[Rows about robot tasks]
[BEGIN]

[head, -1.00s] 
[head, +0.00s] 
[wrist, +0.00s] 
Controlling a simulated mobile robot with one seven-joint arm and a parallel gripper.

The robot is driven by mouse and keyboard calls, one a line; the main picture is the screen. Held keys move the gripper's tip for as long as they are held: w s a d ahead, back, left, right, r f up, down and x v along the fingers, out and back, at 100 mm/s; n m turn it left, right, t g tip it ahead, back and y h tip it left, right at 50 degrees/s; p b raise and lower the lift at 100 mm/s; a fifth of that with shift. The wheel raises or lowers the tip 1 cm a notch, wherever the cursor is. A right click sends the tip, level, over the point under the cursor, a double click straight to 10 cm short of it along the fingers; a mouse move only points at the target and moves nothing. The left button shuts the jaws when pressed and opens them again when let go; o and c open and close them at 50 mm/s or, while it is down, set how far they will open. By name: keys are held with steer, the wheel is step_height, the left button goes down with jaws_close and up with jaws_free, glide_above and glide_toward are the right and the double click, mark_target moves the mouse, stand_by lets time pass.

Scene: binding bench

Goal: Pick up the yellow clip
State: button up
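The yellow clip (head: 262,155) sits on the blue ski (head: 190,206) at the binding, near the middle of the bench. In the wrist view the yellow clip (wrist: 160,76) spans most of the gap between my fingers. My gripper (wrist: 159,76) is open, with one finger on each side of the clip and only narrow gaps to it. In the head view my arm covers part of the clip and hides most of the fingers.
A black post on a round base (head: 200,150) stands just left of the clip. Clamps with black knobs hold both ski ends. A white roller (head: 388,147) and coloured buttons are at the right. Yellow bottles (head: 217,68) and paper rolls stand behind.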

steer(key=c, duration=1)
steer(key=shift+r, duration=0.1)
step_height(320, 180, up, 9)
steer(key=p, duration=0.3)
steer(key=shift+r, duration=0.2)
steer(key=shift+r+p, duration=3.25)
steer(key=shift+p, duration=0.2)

[END]
[BEGIN]

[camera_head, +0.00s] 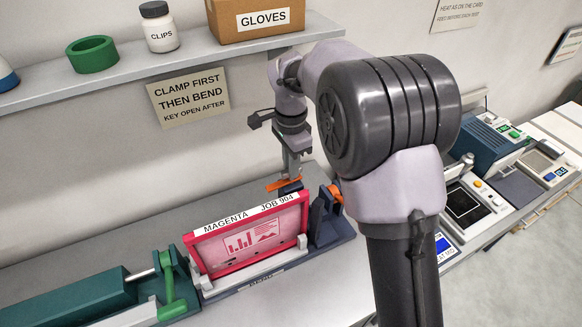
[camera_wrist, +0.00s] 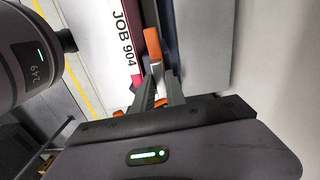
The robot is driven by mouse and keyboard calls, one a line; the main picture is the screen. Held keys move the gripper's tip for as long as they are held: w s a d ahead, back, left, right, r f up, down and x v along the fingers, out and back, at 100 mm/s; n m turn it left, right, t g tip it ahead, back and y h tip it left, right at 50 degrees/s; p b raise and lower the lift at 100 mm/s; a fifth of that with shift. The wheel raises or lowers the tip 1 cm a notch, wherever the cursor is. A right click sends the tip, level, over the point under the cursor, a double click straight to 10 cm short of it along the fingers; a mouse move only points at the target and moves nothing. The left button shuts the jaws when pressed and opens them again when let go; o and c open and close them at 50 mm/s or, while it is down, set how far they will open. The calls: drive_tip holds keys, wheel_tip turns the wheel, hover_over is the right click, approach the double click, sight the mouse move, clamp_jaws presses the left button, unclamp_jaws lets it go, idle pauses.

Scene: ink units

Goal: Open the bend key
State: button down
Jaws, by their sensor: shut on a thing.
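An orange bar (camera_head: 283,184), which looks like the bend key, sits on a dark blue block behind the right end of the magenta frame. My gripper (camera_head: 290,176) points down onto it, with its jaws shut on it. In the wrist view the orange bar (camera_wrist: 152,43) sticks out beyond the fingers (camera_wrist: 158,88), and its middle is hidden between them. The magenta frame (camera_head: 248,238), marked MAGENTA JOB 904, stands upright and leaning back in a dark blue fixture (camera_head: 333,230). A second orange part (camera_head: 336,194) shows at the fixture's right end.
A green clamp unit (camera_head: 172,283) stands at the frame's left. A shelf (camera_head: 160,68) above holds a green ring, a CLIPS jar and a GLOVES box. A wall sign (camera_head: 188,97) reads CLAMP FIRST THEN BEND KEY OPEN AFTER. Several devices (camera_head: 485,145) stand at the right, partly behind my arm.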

[END]

| TASK DETAILS |
In the records above, locate each line with the word "Goal". Copy all such lines.

| FINAL RESULT |
Goal: Pick up the yellow clip
Goal: Open the bend key

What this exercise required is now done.